The ruling continues the series of judicial review of the Commission's recent practice of considering tax advantages as aid. On this matter see
- (German) Luxembourg Court upholds Commission's line on targeting selective tax benefits as aid, September 24, 2019,
- (German) Combating tax evasion by looking at the Apple Ireland case, July 15, 2020,
- (German) Legal but unfair? The road to greater tax justice via state aid law remains rocky, May 17, 2021,
The background to the current appeal decision of the ECJ is the adaption of a tax ruling by Luxembourg tax authorities in favuor of FFT. The European Commission determined in its decision of October 21, 2015 that the tax ruling constituted state aid incompatible with the internal market within the meaning of Article 107 TFEU and in violation of the implementation prohibition under Article 108 (3) TFEU. In its judgment of September 24, 2019, the EGC confirmed the Commission decision. However, FFT now successfully sought the annulment of this judgment and the annulment of the Commission decision.

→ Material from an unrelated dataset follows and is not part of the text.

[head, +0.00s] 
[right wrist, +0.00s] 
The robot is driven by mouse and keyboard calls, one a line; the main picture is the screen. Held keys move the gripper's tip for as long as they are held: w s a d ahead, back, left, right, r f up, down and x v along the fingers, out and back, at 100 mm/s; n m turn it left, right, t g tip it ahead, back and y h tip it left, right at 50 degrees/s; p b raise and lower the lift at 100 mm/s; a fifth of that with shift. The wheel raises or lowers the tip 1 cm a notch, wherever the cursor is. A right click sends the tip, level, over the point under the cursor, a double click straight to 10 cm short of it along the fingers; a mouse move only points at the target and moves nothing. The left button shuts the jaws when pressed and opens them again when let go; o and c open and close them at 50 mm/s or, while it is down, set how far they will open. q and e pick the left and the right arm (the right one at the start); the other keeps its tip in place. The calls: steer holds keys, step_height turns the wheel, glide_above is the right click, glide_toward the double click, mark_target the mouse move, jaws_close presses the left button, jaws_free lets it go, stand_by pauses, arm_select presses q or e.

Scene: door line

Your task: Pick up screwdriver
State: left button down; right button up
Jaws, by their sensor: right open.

In its decision, the ECJ once again emphasized that a national measure constitutes State aid under four conditions: First, the measure must originate from a State or use State resources. Second, the measure must be found to affect trade between Member States. Third, the beneficiary must obtain a selective advantage through the measure, and fourth, it must distort or threaten to distort competition.
For the third condition relating to selective advantage, it is the Commission's task to first determine the relevant reference system. Given the fiscal autonomy of the Member States, this is to be understood as the tax regulations under national law. The Commission must then show that the measure in question derogates from the reference system by distinguishing between economic operators who are in a comparable factual and legal situation with regard to the objective pursued by the reference system. It must also show that this distinction cannot be justified by the nature or general scheme of the reference system.
Advocate General Pikamäe found that the Commission decision and the judgment of the EGC were lawful, but the ECJ did not agree with this view. It ruled that the Commission had erred in its examination by applying an incorrect arm's length principle outside the concretely applicable Luxembourg tax law.
On the one hand, the ECJ confirms the Commission's approach against selective tax advantages as State aid; on the other hand, the ruling shows that the ECJ examines the reasoning of the European Commission as well as of the EGC with meticulous care. The determination of a tax advantage as State aid may have become more difficult in cases comparable to the Fiat case, but it cannot be ruled out.